The university's master plan has the current FIJI property marked for "academic" use, which could mean an expansion of buildings from the east or west, or a separate building with classrooms, Land said.
A "swap of properties" would put Phi Gamma Delta right next to the Kappa Alpha Theta sorority on Woodlawn Avenue, building toward IU's goal of making the street a more prominent "north-south thoroughfare," Land said.
At the same time, the university has not met with members of the neighborhood to discuss what may be coming in the next few years. But Land said the university, which has control over what the new FIJI house will look like, will be careful to keep the building in character with what surrounds it on Woodlawn, such as the Collins Living-Learning Center on 10th Street and the Hutton Honors College on Seventh.
The university's plan is eventually to build along Woodlawn Avenue north to Memorial Stadium and Assembly Hall. "We have every interest in creating a house that fits within the character of the campus and everything around it," Land said.

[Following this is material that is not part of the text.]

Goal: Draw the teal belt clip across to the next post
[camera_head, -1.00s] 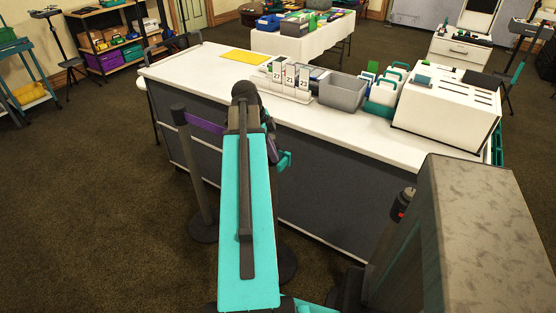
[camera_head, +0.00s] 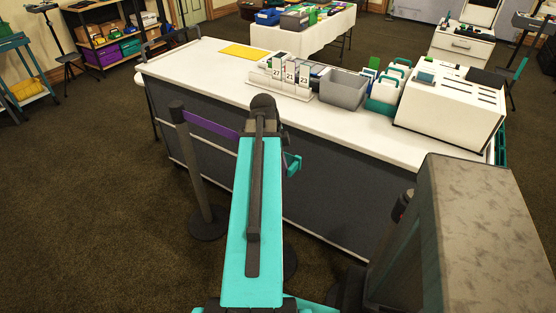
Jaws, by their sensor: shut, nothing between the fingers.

The buildings in the Eighth and Woodlawn area are of interest to the city at large, too. Bloomington's Historic Preservation Commission plans to discuss six properties in the University Courts district at its Thursday meeting, according to Housing and Neighborhood Development Department program director Nancy Hiestand. But it will only be for sharing information on the buildings as background for the commission, she said, because the commission does not know what may happen to the houses and has nothing to act on yet.